Há, no entanto, algo que lhe dá sem dúvida alguma tranquilidade: subirá ao trono tendo por companheira a rainha consorte Camilla, de 75 anos, a mulher que toda a vida amou e aquela que lhe dá paz de espírito e é uma verdadeira companheira nos bons e maus momentos. Será uma travessia exigente, numa época em que as monarquias suscitam críticas e são escrutinadas ao pormenor, agravada pela turbulência familiar desencadeada pela autêntica novela “Megxit”. A dissidência do filho Harry, um pouco ao sabor das vontades da mulher, Meghan, a mudança deste para os Estados Unidos e o facto de não poder testemunhar o crescimento dos netos Archie e Lilibet, como tem feito com os filhos de William e Kate, George, Charlotte e Louis, é certamente motivo de tristeza, como o são as críticas que tem ouvido da parte do casal. Mas tem o contrapeso, forte e positivo, de poder contar com William e Kate, que se têm mostrado totalmente disponíveis para cumprir o seu papel e dar todo o seu apoio à Casa Real enquanto instituição. E beneficiam de uma enorme popularidade, o que ajudará o novo rei a fazer o seu caminho.

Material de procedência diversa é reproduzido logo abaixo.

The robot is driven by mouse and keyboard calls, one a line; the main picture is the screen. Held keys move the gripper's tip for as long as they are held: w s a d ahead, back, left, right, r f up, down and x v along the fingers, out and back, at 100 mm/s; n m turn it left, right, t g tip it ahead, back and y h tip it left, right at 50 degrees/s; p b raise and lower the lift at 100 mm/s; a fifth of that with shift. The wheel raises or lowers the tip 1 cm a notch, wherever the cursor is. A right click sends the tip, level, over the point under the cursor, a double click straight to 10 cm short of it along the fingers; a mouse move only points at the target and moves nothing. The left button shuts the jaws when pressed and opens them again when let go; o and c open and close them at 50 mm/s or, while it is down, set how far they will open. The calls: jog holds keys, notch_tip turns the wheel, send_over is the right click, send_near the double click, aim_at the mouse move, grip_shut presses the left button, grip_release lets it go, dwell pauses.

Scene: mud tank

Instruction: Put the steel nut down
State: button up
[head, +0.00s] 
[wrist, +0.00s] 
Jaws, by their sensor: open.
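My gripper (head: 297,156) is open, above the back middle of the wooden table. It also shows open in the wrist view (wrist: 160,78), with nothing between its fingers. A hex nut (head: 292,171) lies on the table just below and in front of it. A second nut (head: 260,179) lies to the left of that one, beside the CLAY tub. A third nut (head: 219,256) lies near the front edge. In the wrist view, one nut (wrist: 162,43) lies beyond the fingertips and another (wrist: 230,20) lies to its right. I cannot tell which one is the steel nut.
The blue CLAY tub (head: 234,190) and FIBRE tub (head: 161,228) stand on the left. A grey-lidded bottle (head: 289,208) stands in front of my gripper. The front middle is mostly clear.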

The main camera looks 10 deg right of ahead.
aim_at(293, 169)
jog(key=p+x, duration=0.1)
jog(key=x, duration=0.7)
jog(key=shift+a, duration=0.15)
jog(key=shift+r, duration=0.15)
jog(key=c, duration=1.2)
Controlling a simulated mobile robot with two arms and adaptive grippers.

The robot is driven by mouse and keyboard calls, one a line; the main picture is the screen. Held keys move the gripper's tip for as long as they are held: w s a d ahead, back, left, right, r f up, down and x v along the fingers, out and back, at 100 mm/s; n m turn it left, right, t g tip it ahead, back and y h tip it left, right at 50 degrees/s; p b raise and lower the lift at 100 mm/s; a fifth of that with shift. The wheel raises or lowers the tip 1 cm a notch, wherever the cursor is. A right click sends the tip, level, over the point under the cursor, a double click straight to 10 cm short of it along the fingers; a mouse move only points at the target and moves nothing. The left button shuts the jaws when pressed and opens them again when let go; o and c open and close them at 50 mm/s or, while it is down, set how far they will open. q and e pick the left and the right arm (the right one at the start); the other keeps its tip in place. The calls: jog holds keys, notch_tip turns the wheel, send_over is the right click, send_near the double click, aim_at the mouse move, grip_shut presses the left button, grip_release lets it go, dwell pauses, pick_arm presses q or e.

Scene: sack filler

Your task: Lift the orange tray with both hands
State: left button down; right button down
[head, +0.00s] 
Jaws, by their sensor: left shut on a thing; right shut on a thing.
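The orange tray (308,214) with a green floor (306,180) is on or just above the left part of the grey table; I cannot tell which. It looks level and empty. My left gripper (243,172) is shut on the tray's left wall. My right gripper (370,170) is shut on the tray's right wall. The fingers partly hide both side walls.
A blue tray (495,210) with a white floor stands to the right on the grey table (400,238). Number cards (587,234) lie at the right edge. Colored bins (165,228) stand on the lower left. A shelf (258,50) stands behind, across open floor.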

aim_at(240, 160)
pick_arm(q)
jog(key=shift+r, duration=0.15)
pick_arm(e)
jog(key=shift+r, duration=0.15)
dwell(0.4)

Nascido a 14 de novembro de 1948 em Londres, Charles Philip Arthur George tinha três anos quando viu a mãe subir ao trono. Recebeu o título de príncipe de Gales em 1958, embora só em 1969 tenha recebido a sua investidura. Depois de uma educação austera que incluiu uma pouco apreciada temporada num colégio interno, tornou-se o primeiro membro da família real britânica a terminar um bacharelato, que fez em Cambridge, nas áreas de Antropologia, Arqueologia e História. Prosseguiu depois uma carreira militar, tendo sido piloto de helicópteros e caças.
Tinha 32 anos quando, a 24 de fevereiro de 1981, foi anunciado o seu noivado com Diana Spencer, filha do conde de Spencer, então educadora de infância. Como se sabe, os dois não protagonizariam o conto de fadas que a ingénua jovem de 19 anos chegou a imaginar. Quando se casaram, no dia 29 de julho do ano seguinte, já aquela que ficaria conhecida como a princesa do povo desconfiava que não correspondia aos desejos do noivo, incentivado pela família e pelas convenções a levar por diante uma união que cumpria o que se esperava do futuro rei, em vez da vontade de um jovem que via em Camilla, sua amiga de juventude e uma mulher pragmática, realista, voluntariosa e sem medo de chocar os mais conservadores, o seu ideal romântico.
O casamento, celebrado com uma cerimónia grandiosa na Catedral de St. Paul, em Londres, que o mundo seguiu em direto pela televisão, produziu dois filhos, William, nascido a 21 de junho de 1982, e Harry, a 15 de setembro de 1984, mas acabaria por terminar ao fim de 15 anos, de forma pouco elegante: com Diana a dar uma entrevista televisiva na qual acusava o marido de manter uma longa relação extraconjugal com Camilla Parker Bowles, casada e mãe de dois filhos, e assumindo que ela própria também tivera um caso com o major James Hewitt, professor de equitação dos filhos, durante o casamento, chocando a família real. O divórcio, inevitável depois disto, foi formalizado a 28 de agosto de 1996 e minou a imagem de Carlos durante largos anos, assim como a de Camilla, que foi sempre vista como “a outra” e a responsável pela infelicidade da adorada Diana. A morte da princesa do povo, em agosto de 1997, solidificou esta ideia, e foram precisos muitos anos para a própria monarquia recuperar do impacto da tragédia.
Foi a 9 de abril de 2005 que Carlos se casou finalmente com Camilla, que estava divorciada do marido, o oficial do exército britânico Andrew Parker Bowles, desde 1995 e se mudara para Clarence House em 2003. Uma união que a opinião pública acabaria por aceitar e que nos últimos anos até acarinhou, depois de Camilla ter feito um longo e penoso caminho de conquista de respeito, deixando para trás o epíteto de mulher mais odiada de Inglaterra.
Hoje, o Reino Unido parece disponível para a aceitar como rainha consorte, um apoio forte e necessário para Carlos III, que sobe ao trono com o peso de um legado inatingível. Mas a longa experiência que teve enquanto príncipe e observador privilegiado do trabalho da mãe, assim como estes últimos anos de imensa atividade como substituto da rainha, dão-lhe um fôlego de que irá necessitar. Para já, para desempenhar o exigente papel que lhe reservam as cerimónias fúnebres de Isabel II.